2023年7月21日の公開当日、アメリカ・ハリウッドの劇場兼映画館、チャイニーズシアターに掲げられた『オッペンハイマー』の看板と、『バービー』のポスター
写真=AFP/時事通信フォト
2023年7月21日の公開当日、アメリカ・ハリウッドの劇場兼映画館、チャイニーズシアターに掲げられた『オッペンハイマー』の看板と、『バービー』のポスター

『バービー』と『オッペンハイマー』で「バーベンハイマー」

「バーベンハイマー」と聞いても、何のことやらピンとこない読者の方が多いのではないか。

7月21日、米国ではグレタ・ガーウィグ監督の映画『バービー』とクリストファー・ノーラン監督の『オッペンハイマー』が同日公開された。

実写版『バービー』は、米国文化を代表する着せ替え人形バービーが、現実社会や人形界が浸ってきた過去の価値観に疑問を持ち変革に乗り出すという、覚醒と女性エンパワーメントの話。他方、『オッペンハイマー』は、原爆の父として知られた米国人科学者J・ロバート・オッペンハイマーが、第2次世界対戦中に「マンハッタン計画」の要であるロスアラモス研究所での原子爆弾開発製造を率いたのち、核兵器を世に送り出したことへの良心の呵責かしゃくに苛まれ続けた生涯を描く大作だ。

しかし『バービー』が先日8月11日に日本公開を迎えたのとは対照的に、『オッペンハイマー』は原爆開発というデリケートなテーマゆえ(と理解されている)、日本では公開未定となっていることも映画好きの間では話題になっていた。

そんなまったくテーマの異なる2作だが、60年ぶりといわれるハリウッドの大規模なストライキが7月14日に開始した中での波乱の公開ということもあり、興行に勢いをつける目的もあったのだろう。
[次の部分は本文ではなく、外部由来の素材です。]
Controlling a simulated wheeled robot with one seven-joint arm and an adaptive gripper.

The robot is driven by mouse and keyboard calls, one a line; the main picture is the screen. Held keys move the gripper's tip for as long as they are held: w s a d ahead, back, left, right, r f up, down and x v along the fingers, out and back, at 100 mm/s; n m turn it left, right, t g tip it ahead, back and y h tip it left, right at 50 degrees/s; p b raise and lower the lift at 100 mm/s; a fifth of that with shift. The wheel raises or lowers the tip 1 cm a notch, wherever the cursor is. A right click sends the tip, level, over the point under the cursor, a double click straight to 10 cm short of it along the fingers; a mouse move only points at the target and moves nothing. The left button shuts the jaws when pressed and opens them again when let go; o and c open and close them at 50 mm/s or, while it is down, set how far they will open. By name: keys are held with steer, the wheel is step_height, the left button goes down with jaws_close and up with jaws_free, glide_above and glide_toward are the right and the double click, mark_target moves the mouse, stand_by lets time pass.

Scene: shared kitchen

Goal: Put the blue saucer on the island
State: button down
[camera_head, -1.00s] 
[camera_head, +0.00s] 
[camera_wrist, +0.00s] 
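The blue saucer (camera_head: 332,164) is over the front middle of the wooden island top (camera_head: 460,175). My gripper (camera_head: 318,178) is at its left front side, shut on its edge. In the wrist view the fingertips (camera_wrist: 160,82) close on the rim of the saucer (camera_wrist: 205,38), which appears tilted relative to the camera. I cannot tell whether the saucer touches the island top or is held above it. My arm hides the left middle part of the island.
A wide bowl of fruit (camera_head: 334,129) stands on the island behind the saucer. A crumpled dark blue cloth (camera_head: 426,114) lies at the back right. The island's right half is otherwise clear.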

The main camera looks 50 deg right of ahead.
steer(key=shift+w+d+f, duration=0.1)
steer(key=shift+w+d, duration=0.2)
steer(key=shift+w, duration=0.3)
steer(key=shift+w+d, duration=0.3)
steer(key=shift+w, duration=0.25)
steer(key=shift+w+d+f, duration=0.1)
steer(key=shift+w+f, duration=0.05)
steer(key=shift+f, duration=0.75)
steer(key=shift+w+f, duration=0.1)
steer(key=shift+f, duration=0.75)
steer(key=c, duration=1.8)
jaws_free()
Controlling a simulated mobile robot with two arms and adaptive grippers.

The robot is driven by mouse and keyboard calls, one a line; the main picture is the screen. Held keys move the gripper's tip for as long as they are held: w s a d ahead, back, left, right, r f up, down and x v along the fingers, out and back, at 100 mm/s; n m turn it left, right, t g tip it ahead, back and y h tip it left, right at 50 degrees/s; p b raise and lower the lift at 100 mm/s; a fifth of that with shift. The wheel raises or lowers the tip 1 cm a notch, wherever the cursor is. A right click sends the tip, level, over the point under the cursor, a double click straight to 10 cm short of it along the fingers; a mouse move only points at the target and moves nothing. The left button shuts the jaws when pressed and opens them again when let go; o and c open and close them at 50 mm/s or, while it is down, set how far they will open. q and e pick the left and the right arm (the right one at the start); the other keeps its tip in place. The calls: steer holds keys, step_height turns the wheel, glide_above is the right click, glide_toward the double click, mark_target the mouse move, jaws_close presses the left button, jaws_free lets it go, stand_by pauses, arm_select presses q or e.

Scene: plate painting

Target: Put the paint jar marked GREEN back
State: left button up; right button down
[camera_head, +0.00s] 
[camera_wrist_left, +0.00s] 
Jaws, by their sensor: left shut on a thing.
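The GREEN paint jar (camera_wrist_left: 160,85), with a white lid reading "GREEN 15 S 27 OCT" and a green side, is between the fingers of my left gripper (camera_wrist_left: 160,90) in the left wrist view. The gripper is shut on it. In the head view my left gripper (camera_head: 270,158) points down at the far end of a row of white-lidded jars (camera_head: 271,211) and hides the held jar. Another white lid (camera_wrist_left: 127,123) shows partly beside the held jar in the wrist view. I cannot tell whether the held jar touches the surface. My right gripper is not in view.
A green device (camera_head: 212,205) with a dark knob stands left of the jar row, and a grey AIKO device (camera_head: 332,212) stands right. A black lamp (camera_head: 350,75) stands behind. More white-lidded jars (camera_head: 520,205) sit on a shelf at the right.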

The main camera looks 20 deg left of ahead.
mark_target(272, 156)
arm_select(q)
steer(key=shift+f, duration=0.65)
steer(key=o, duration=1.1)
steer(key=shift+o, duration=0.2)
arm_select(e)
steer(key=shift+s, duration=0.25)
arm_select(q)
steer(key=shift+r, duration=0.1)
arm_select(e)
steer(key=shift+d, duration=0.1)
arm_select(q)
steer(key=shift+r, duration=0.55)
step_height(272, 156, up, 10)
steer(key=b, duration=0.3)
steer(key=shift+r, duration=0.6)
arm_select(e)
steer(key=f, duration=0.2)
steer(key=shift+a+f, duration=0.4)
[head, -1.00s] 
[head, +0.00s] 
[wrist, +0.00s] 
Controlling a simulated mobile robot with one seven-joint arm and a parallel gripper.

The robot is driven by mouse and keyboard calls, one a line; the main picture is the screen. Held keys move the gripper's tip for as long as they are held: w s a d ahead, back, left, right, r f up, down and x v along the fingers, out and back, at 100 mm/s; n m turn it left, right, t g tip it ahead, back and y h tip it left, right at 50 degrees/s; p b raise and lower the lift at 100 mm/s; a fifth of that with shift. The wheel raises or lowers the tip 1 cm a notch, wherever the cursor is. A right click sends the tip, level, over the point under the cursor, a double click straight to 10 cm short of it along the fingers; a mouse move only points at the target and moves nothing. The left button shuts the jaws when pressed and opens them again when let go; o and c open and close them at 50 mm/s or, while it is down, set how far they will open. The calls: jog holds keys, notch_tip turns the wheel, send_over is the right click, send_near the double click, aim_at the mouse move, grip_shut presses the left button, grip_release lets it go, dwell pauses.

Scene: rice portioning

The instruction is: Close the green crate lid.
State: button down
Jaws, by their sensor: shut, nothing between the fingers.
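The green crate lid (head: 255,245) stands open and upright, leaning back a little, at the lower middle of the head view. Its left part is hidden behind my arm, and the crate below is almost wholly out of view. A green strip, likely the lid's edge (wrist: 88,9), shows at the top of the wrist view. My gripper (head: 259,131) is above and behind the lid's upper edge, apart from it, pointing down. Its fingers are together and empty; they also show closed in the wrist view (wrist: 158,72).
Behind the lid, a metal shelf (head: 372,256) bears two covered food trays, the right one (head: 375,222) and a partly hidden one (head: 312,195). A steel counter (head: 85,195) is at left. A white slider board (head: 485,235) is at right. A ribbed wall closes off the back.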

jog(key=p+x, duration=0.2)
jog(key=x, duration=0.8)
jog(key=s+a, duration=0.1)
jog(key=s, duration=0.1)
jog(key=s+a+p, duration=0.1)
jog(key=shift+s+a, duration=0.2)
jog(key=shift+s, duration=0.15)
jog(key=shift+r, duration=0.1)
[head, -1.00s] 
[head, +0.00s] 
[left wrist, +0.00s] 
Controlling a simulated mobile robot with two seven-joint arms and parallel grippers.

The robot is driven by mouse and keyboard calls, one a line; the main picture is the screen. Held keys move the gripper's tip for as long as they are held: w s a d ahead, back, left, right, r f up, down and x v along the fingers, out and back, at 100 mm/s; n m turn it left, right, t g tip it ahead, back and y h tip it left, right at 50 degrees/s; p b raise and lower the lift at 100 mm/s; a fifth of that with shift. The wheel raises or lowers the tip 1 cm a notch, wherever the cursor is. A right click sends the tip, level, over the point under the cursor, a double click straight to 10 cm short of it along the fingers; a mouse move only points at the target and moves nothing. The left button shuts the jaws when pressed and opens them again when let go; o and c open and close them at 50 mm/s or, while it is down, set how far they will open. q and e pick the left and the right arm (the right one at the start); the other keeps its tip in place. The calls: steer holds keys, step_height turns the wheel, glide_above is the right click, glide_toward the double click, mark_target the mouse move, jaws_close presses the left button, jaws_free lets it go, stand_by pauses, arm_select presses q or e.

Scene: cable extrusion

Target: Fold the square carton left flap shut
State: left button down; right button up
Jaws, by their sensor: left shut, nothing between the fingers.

米国の映画ファンの間で、一種のお祭り騒ぎが起きた。

米国X(Twitter)上で、映画ファンたちが映画『バービー』と『オッペンハイマー』を掛け合わせて「#Barbenheimer」(バーベンハイマー)とのハッシュタグを作り、2作の映画ビジュアルをコラージュするファンアートが続々と拡散されたのだ。

米ワーナーが「忘れられない夏になりそう」

原爆のキノコ雲を模したヘアスタイルのバービーや、灼熱しゃくねつの炎を背負ったオッペンハイマーの肩に乗るバービー、キノコ雲を背景にポーズを取るバービーなど、ユーザが無邪気な盛り上がりぶりを見せる中、米国『バービー』配給元であるワーナー・ブラザースの公式アカウントも「忘れられない夏になりそう」等の好意的な返信をする姿があった。

ところが、膨大な数の民間人犠牲者を出した原爆の象徴であるキノコ雲などを茶化した投稿の数々に違和感や不快感を訴える声が日米双方から上がり、日本の配給元であるワーナー ブラザース ジャパンが米国公式アカウントによる不適切投稿を謝罪。米ワーナー本社からも「配慮に欠けたソーシャルメディアへの投稿を遺憾に思っている。スタジオより深くおわびする」との異例の謝罪文が世界へ向けてリリースされた。